Se la Cina avrà successo, sarebbe una sorta di Santo Graal della BRI, che collegherà Cina e Iran attraverso il Kazakistan, il Turkmenistan, l’Afghanistan e il Pakistan. Niente di meno che diversi corridoi in uno.
Tutto questo sta per accadere mentre la rivoluzione islamica in Iran celebra il suo 44° anno.
Quello che sta già accadendo ora, geopoliticamente, e pienamente riconosciuto dalla Cina, potrebbe essere definito come il rifiuto totale di un’assurdità: l’Occidente collettivo che tratta l’Iran come un paria o, nella migliore delle ipotesi, come una sottomessa neo-colonia.
Dopo essersi finalmente consolidate le varie correnti di Resistenza inscritte nella Rivoluzione islamica, sembra che la storia stia finalmente proiettando l’Iran come uno dei poli chiave del processo più complesso in atto nel XXI secolo: l’integrazione dell’Eurasia.
Così, 44 anni dopo la rivoluzione islamica, l’Iran beneficia di partenariati strategici con i tre principali BRICS: Cina, Russia e India.

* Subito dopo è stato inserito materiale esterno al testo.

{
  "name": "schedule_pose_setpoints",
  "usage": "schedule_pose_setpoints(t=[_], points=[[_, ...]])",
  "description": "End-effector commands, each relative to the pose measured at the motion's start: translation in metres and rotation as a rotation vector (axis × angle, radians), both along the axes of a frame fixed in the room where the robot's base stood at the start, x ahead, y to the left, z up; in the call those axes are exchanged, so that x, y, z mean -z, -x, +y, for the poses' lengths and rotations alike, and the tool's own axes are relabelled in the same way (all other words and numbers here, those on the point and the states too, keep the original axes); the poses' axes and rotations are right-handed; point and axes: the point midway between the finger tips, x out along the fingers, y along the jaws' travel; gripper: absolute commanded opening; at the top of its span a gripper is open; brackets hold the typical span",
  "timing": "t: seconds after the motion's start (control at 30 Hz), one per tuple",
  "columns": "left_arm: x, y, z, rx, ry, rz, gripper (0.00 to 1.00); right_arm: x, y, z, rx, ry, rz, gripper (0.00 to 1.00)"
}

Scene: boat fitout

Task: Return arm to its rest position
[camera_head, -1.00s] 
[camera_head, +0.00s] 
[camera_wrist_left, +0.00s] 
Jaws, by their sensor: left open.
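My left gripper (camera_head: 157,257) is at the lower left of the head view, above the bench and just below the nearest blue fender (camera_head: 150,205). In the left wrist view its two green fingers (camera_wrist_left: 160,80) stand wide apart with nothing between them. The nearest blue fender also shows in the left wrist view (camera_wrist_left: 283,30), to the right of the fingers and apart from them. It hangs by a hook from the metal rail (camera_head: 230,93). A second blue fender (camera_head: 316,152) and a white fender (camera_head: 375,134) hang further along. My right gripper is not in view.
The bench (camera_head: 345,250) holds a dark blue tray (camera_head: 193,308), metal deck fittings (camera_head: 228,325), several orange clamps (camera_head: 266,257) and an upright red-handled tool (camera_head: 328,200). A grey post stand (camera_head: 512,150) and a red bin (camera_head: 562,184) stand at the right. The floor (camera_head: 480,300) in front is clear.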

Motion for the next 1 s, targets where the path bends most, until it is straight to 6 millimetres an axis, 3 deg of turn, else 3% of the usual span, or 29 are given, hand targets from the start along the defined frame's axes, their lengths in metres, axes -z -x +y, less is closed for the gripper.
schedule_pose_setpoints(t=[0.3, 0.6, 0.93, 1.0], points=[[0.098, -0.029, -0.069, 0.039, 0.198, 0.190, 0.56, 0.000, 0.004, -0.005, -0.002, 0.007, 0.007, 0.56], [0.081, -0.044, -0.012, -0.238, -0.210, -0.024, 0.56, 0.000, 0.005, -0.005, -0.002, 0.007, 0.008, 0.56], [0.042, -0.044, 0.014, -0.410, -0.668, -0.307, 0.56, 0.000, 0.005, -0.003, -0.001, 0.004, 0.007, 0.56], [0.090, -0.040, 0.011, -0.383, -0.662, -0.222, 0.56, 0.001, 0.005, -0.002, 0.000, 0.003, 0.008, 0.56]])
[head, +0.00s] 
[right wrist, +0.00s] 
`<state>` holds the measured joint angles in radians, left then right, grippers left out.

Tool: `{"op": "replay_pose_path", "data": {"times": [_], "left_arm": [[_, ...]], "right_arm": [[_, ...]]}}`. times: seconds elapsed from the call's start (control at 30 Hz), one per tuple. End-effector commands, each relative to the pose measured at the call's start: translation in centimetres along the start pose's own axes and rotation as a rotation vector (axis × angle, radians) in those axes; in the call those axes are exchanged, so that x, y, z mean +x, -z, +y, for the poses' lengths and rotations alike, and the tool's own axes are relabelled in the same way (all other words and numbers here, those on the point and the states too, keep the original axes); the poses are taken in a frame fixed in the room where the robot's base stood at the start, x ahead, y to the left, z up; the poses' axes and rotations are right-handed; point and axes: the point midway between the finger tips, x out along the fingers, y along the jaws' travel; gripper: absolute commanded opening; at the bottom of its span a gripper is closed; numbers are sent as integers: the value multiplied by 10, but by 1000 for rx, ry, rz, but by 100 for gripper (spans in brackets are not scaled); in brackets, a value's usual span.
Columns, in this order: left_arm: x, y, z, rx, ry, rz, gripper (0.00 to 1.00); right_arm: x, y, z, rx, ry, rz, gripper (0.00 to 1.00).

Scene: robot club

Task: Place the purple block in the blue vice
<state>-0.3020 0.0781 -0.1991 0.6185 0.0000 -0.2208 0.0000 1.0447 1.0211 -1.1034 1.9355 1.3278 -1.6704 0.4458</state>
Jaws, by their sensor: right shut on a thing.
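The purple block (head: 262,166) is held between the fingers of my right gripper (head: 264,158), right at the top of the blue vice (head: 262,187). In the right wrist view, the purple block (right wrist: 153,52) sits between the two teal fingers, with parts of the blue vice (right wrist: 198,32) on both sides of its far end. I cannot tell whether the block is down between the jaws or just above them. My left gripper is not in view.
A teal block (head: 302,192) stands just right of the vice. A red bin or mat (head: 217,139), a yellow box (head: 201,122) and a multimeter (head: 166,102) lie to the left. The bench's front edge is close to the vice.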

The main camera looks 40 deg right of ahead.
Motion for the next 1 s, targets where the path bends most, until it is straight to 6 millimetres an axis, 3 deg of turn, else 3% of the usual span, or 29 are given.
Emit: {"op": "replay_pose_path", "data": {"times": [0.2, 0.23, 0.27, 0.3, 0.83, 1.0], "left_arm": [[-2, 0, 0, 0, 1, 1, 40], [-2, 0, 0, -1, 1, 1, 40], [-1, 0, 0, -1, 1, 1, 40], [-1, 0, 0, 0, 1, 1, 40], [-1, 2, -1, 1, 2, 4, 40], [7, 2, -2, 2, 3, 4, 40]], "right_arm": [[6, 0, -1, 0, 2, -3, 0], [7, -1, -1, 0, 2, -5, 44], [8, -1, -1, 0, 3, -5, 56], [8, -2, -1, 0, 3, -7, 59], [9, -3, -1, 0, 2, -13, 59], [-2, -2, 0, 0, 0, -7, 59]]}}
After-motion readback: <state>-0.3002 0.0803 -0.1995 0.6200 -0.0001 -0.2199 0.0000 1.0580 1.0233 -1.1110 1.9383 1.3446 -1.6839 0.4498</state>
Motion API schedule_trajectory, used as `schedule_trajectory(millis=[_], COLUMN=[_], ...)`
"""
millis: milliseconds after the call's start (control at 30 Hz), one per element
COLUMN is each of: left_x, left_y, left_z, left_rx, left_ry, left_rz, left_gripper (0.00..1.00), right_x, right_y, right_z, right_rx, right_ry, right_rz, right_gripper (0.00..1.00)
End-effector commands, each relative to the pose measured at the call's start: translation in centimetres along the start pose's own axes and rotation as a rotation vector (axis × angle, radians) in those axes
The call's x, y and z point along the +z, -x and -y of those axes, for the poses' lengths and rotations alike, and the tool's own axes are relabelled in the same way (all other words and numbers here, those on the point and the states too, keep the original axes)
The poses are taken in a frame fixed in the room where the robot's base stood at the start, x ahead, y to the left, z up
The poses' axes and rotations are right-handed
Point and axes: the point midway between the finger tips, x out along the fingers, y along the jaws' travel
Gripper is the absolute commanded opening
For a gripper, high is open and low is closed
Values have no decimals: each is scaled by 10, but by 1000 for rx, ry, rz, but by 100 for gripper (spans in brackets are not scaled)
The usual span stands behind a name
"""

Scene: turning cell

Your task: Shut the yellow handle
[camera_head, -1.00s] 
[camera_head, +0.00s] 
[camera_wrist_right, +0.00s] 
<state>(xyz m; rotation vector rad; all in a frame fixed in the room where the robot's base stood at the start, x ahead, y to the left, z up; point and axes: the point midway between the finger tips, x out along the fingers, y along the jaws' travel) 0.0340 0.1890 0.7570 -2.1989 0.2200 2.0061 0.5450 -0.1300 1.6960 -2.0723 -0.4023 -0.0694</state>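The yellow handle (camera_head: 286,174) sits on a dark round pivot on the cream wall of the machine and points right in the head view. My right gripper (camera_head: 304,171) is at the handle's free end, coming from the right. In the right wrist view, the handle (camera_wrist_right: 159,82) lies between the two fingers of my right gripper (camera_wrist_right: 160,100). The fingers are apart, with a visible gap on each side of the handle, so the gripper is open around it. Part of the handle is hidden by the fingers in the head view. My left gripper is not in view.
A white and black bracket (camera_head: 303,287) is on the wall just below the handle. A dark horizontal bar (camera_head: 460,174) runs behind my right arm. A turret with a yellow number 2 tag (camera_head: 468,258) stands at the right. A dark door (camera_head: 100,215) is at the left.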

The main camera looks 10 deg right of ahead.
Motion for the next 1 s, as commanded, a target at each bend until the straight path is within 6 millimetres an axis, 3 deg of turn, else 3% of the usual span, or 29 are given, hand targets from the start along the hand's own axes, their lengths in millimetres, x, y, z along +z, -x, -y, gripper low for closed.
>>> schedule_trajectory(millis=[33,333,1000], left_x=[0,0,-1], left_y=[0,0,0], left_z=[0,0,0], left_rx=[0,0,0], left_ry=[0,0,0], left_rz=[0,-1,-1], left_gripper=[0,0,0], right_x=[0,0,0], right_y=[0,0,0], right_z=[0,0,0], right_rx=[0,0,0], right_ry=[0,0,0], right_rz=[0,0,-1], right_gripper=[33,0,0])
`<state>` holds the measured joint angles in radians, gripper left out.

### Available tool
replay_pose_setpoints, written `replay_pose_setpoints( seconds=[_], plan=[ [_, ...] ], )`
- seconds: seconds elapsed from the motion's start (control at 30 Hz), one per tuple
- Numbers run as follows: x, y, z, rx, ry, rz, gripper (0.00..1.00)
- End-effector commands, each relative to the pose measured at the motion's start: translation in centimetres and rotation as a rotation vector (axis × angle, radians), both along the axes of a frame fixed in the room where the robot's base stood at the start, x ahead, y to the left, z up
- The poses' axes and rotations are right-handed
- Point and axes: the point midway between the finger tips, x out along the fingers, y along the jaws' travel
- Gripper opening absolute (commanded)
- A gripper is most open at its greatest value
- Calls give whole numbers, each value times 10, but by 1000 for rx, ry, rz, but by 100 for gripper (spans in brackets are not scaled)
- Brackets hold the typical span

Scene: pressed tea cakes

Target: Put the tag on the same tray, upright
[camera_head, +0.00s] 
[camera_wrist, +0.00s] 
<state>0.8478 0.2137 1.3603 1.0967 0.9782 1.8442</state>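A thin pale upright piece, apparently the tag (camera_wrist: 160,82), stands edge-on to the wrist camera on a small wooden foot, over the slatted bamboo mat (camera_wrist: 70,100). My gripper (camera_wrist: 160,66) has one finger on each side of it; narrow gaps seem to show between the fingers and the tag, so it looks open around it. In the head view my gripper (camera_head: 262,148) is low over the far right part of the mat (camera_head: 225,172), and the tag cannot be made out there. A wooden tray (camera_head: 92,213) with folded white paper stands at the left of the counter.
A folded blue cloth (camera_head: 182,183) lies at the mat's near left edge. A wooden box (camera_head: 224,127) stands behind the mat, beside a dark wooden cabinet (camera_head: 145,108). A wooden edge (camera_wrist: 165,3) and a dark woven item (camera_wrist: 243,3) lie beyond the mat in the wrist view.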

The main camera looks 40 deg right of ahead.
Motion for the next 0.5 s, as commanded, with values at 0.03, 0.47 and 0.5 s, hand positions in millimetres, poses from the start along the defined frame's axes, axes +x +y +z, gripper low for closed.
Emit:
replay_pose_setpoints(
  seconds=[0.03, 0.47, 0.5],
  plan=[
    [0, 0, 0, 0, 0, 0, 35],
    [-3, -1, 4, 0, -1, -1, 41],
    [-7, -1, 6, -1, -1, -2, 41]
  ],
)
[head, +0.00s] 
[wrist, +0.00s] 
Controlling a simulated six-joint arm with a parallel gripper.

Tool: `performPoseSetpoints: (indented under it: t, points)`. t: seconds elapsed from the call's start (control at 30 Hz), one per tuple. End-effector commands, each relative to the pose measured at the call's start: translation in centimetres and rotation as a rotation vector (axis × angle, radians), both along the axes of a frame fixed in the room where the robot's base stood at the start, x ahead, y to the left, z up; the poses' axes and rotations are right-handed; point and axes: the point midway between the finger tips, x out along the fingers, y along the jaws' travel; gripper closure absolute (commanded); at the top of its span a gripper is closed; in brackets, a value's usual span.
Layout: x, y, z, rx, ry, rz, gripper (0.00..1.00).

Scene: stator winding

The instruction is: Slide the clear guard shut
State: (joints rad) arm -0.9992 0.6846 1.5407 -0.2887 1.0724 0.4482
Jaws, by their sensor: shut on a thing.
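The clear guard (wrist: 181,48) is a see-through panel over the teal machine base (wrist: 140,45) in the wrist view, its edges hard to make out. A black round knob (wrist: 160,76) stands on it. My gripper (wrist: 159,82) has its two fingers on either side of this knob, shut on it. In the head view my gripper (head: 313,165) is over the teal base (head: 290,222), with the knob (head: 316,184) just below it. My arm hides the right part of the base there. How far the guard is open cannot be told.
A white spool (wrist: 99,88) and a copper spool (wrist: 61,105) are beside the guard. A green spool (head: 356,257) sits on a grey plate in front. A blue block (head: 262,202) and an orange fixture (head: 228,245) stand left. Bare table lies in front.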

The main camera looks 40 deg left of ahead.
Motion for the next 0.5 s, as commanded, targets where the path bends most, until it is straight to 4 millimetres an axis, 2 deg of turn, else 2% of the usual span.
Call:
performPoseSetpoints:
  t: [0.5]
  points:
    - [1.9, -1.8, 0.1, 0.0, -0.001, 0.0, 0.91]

Probabile che diventi uno dei primi nuovi membri dei BRICS+, l’Iran è il primo stato dell’Asia occidentale a diventare membro a pieno titolo dell’Organizzazione per la cooperazione di Shanghai (SCO) ed è in procinto di raggiungere un accordo di libero scambio (ALS) con l’Eurasia Unione economica (EAEU).
L’Iran è un importante partner strategico della BRI, guidata dalla Cina, e dell’INSTC, insieme a Russia e India.
Con il JCPOA praticamente morto e tutte le “promesse” occidentali che vanno in pezzi, Teheran sta consolidando il suo perno verso est alla velocità della luce.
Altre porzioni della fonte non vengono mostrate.